Esse espírito hacker, muito antes de meros geeks/nerds enfurnados em suas máquinas, inclui um potencial fantástico de transformação social. O poder de desalienar-se e agir contra a elitização do conhecimento, contra o monopólio e a capitalização da informação, está ao alcance de todos. Projetos emergentes pipocam aqui e ali, totalmente descentralizados e colaborativos, na mais pura expressão open source –em alguns casos, os próprios protagonistas acabam por se surpreender com a repercussão e o crescimento do projeto, que ganha vida própria.
Seriam inúmeros os casos, mas fiquemos com um, pela proximidade: a MetaReciclagem, nascida numa lista de discussão entre meia-dúzia de românticos pensadores, engenheiros poetas, hackers de carteirinha e simples abnegados, tornou-se referência e ganhou a simpatia e a adesão de inúmeros anônimos, ignorando fronteiras.

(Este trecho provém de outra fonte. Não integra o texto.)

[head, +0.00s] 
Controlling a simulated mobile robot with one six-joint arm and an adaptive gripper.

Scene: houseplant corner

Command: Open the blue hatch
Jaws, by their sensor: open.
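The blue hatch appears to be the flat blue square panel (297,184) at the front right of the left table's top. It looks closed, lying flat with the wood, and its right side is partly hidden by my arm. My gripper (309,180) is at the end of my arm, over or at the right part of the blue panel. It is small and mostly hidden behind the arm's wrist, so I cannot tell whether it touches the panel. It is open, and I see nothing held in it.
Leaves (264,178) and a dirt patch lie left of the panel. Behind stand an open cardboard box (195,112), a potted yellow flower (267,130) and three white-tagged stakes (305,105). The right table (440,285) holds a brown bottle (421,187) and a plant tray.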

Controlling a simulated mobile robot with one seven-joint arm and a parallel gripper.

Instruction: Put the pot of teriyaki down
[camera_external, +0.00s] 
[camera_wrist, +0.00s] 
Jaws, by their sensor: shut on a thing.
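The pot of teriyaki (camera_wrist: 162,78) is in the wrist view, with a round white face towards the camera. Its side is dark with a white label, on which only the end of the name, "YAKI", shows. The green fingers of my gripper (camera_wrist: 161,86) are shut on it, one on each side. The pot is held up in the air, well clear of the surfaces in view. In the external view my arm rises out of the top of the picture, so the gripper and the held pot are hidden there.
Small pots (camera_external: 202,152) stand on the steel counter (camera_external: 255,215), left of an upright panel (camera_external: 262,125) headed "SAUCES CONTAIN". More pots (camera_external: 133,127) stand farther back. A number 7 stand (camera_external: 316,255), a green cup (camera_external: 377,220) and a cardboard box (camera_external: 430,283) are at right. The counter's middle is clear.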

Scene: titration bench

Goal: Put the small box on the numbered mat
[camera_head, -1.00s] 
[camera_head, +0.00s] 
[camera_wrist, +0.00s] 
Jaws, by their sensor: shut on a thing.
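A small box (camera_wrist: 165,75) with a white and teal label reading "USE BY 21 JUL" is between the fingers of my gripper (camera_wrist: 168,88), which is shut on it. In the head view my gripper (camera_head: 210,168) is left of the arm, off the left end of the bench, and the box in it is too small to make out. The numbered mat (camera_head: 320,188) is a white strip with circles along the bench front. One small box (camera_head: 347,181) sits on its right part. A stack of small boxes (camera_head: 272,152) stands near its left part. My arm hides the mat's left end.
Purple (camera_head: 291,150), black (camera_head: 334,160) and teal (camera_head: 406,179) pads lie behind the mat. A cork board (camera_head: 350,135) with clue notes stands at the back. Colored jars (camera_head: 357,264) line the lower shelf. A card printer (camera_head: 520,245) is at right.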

Toda essa subversão anárquica tem um fundamento essecial: a colaboração entre os participantes, o espírito fraternal e coletivo. Para completar, todo o processo é permeado por um ludicismo que só faz crescer o engajamento de cada um com todos: o prazer do compartilhamento do conhecimento. Ou, como diria Guimarães Rosa, nas palavras de Riobaldo Tatarana, *vida é mutirão de todos, por todos remexida e temperada*.